## The problem
Leave the pictures out and quote every line from the start of the listing to the line with "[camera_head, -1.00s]", inclusive.

## Collected data
════════
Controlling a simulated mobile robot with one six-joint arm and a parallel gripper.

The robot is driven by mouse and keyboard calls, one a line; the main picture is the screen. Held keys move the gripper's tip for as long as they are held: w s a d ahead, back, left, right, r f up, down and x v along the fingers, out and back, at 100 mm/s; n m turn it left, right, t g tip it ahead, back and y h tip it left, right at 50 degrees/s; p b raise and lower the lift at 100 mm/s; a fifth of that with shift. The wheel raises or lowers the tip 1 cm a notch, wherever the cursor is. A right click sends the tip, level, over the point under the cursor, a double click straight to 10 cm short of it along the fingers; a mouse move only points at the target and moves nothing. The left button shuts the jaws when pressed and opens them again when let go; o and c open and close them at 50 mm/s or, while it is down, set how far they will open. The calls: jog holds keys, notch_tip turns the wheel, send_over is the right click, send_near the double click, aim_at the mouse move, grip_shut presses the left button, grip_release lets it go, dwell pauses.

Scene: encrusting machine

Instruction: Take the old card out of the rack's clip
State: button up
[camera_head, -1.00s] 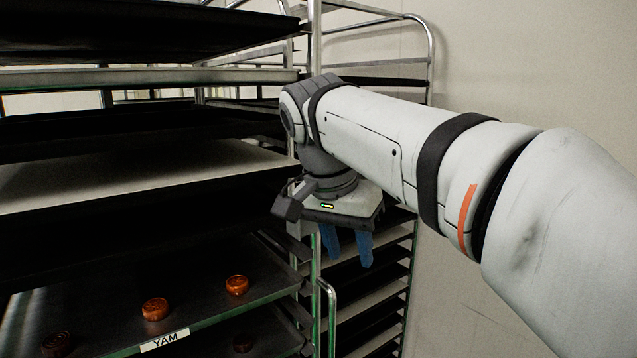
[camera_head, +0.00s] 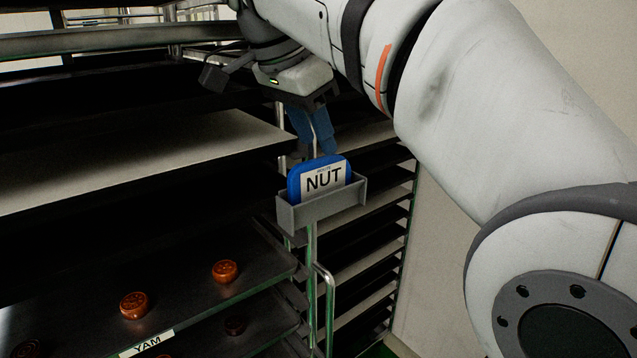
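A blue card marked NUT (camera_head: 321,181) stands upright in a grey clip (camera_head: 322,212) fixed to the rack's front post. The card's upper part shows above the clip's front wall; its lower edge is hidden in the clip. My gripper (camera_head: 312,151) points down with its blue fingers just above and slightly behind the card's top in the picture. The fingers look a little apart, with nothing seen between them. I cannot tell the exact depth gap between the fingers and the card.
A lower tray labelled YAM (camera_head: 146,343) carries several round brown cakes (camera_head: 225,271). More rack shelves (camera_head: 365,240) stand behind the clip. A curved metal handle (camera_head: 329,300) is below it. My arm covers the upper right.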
════════
## Expected answer
Controlling a simulated mobile robot with one six-joint arm and a parallel gripper.

The robot is driven by mouse and keyboard calls, one a line; the main picture is the screen. Held keys move the gripper's tip for as long as they are held: w s a d ahead, back, left, right, r f up, down and x v along the fingers, out and back, at 100 mm/s; n m turn it left, right, t g tip it ahead, back and y h tip it left, right at 50 degrees/s; p b raise and lower the lift at 100 mm/s; a fifth of that with shift. The wheel raises or lowers the tip 1 cm a notch, wherever the cursor is. A right click sends the tip, level, over the point under the cursor, a double click straight to 10 cm short of it along the fingers; a mouse move only points at the target and moves nothing. The left button shuts the jaws when pressed and opens them again when let go; o and c open and close them at 50 mm/s or, while it is down, set how far they will open. The calls: jog holds keys, notch_tip turns the wheel, send_over is the right click, send_near the double click, aim_at the mouse move, grip_shut presses the left button, grip_release lets it go, dwell pauses.

Scene: encrusting machine

Instruction: Take the old card out of the rack's clip
State: button up
[camera_head, -1.00s] 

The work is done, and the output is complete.